Objective. Transcribe exactly the lines from the one holding "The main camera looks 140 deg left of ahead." to the end of the data below, including both of those lines and no others.

Records provided.
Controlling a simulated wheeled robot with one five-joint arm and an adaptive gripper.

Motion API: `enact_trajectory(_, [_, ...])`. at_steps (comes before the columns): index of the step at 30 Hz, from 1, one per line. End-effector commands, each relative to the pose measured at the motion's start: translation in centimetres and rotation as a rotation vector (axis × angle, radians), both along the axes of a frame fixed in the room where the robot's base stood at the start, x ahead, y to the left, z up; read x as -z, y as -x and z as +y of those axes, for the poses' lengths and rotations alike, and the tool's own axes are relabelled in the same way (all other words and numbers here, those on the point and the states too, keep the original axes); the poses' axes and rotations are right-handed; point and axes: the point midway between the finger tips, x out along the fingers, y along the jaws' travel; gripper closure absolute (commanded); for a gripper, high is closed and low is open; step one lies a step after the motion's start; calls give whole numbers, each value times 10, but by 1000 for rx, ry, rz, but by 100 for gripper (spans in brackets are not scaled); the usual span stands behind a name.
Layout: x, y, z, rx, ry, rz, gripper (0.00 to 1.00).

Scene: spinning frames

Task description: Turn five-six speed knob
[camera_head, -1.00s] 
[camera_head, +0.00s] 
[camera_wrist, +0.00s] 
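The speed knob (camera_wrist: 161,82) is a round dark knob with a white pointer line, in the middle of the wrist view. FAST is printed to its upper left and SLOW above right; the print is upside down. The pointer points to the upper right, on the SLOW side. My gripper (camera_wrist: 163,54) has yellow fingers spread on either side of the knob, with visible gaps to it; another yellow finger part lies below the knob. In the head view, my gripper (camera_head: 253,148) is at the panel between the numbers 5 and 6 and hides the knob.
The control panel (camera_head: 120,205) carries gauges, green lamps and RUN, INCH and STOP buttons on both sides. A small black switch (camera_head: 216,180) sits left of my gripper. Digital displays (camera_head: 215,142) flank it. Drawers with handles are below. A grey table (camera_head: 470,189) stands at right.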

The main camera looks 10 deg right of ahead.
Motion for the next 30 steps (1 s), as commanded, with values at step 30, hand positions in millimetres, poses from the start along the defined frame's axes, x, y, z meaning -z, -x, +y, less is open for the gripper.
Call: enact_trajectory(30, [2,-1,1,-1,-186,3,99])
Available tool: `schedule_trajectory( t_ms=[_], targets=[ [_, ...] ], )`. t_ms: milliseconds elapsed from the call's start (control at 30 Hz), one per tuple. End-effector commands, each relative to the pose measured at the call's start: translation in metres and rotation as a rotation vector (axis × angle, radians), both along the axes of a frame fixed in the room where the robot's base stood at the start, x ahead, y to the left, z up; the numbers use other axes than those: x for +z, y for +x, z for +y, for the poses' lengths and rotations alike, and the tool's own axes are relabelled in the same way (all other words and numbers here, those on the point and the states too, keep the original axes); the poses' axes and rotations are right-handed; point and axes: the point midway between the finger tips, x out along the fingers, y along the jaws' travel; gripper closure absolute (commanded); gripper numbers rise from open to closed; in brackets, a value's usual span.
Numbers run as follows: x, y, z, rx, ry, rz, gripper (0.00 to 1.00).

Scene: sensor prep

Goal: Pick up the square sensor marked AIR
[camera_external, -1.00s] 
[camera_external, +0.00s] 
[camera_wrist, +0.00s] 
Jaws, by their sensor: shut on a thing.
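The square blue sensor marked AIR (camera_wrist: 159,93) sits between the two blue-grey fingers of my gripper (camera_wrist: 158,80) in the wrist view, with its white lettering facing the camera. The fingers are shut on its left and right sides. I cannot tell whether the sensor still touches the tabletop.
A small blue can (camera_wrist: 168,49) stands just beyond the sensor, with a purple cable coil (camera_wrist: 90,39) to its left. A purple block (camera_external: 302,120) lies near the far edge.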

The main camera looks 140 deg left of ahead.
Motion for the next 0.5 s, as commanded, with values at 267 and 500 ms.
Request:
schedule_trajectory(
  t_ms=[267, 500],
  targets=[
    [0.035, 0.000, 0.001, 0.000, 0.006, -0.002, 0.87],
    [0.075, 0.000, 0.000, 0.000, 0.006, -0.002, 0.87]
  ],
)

Answer in full.
The main camera looks 140 deg left of ahead.
Motion for the next 0.5 s, as commanded, with values at 267 and 500 ms.
Request:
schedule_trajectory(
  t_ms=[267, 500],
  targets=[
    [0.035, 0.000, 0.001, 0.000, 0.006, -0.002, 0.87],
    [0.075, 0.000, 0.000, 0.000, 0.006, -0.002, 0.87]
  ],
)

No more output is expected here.